** START OF Records shown **
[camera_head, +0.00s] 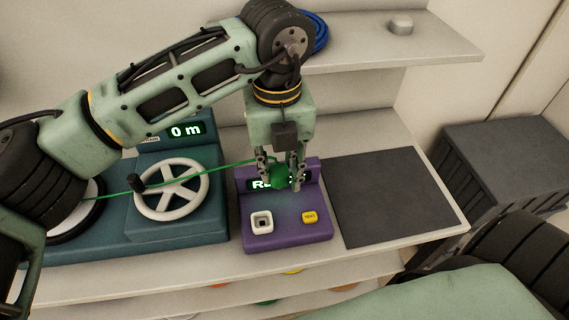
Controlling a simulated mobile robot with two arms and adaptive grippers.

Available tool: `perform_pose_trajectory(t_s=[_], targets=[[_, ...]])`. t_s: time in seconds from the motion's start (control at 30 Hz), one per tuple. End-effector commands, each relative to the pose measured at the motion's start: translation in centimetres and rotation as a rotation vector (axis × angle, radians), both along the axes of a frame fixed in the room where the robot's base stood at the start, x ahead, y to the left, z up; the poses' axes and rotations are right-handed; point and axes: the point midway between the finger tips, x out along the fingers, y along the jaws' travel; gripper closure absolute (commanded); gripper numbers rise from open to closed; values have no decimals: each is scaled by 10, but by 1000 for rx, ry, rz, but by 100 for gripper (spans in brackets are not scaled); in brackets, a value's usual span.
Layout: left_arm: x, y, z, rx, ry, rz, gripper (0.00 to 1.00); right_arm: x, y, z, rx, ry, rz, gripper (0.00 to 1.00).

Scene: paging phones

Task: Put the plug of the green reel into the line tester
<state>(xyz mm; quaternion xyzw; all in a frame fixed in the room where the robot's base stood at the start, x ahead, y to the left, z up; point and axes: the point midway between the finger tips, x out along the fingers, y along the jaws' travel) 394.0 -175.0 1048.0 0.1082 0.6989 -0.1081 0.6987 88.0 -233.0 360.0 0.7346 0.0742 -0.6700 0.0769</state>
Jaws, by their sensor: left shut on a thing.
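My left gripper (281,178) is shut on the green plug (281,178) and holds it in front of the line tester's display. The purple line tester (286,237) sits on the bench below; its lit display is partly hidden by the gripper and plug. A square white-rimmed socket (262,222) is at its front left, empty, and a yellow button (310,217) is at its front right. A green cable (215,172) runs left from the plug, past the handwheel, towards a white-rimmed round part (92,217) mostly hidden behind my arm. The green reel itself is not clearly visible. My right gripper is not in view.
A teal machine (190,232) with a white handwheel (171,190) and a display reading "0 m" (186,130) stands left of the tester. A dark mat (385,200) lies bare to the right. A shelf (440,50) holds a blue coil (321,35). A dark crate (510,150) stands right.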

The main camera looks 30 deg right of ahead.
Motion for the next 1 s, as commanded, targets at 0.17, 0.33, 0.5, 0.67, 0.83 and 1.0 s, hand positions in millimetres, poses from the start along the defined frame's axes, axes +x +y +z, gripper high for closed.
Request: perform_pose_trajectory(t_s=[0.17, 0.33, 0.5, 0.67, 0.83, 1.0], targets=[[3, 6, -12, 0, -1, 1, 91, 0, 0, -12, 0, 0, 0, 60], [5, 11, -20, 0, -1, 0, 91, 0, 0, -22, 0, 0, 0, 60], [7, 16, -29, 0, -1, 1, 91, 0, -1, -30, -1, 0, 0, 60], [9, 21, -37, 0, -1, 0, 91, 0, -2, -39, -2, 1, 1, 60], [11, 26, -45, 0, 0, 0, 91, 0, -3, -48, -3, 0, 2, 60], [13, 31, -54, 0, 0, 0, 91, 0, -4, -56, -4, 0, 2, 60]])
** END OF Records shown **
** START OF Records shown **
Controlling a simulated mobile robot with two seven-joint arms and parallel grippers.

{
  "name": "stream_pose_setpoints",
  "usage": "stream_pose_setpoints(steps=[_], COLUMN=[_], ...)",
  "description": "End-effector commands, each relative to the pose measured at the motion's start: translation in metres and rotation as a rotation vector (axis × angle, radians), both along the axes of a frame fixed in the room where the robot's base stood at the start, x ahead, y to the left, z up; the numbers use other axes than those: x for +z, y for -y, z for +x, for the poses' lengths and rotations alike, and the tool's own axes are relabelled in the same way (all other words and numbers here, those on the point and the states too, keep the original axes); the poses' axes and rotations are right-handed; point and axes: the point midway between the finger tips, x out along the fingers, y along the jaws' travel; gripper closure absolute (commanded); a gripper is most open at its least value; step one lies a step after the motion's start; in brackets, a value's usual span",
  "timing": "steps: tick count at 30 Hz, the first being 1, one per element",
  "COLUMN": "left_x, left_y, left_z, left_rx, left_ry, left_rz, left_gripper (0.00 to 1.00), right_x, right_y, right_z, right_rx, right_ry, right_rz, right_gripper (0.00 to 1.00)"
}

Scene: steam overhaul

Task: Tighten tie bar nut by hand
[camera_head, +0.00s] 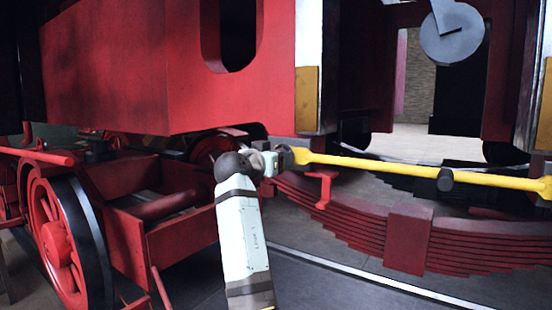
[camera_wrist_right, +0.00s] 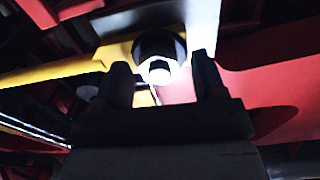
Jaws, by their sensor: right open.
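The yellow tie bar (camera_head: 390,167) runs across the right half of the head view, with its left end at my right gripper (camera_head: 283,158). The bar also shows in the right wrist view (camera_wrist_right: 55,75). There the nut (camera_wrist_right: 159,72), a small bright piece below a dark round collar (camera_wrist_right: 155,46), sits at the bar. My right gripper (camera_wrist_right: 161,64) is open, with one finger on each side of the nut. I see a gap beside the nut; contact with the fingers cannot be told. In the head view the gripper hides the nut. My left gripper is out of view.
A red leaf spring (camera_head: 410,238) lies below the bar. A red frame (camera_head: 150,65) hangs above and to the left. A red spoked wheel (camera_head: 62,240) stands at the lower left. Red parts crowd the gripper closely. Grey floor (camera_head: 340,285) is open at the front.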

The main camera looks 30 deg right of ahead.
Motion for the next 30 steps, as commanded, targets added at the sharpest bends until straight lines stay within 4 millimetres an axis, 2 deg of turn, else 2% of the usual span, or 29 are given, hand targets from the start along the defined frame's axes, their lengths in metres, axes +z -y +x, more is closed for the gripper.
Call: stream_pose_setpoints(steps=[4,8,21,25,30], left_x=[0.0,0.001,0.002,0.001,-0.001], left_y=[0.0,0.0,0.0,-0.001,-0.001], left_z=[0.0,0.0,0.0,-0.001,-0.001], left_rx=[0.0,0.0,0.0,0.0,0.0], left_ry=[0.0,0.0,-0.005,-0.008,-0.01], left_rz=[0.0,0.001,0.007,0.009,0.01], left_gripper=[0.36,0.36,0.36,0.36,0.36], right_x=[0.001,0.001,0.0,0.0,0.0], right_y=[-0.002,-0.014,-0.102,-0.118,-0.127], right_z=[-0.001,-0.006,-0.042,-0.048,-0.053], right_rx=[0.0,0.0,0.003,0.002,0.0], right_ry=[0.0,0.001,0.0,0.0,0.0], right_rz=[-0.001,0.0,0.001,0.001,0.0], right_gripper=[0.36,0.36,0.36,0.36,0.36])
** END OF Records shown **
- _What is asked_:
Transcribe the lines above from the one with "Jaws, by their sensor: left shut on a thing." through the one with "Motion for the next 1". Include both ends and leave out every other line.

- _The answer_:
Jaws, by their sensor: left shut on a thing.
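My left gripper (281,178) is shut on the green plug (281,178) and holds it in front of the line tester's display. The purple line tester (286,237) sits on the bench below; its lit display is partly hidden by the gripper and plug. A square white-rimmed socket (262,222) is at its front left, empty, and a yellow button (310,217) is at its front right. A green cable (215,172) runs left from the plug, past the handwheel, towards a white-rimmed round part (92,217) mostly hidden behind my arm. The green reel itself is not clearly visible. My right gripper is not in view.
A teal machine (190,232) with a white handwheel (171,190) and a display reading "0 m" (186,130) stands left of the tester. A dark mat (385,200) lies bare to the right. A shelf (440,50) holds a blue coil (321,35). A dark crate (510,150) stands right.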

The main camera looks 30 deg right of ahead.
Motion for the next 1 s, as commanded, targets at 0.17, 0.33, 0.5, 0.67, 0.83 and 1.0 s, hand positions in millimetres, poses from the start along the defined frame's axes, axes +x +y +z, gripper high for closed.

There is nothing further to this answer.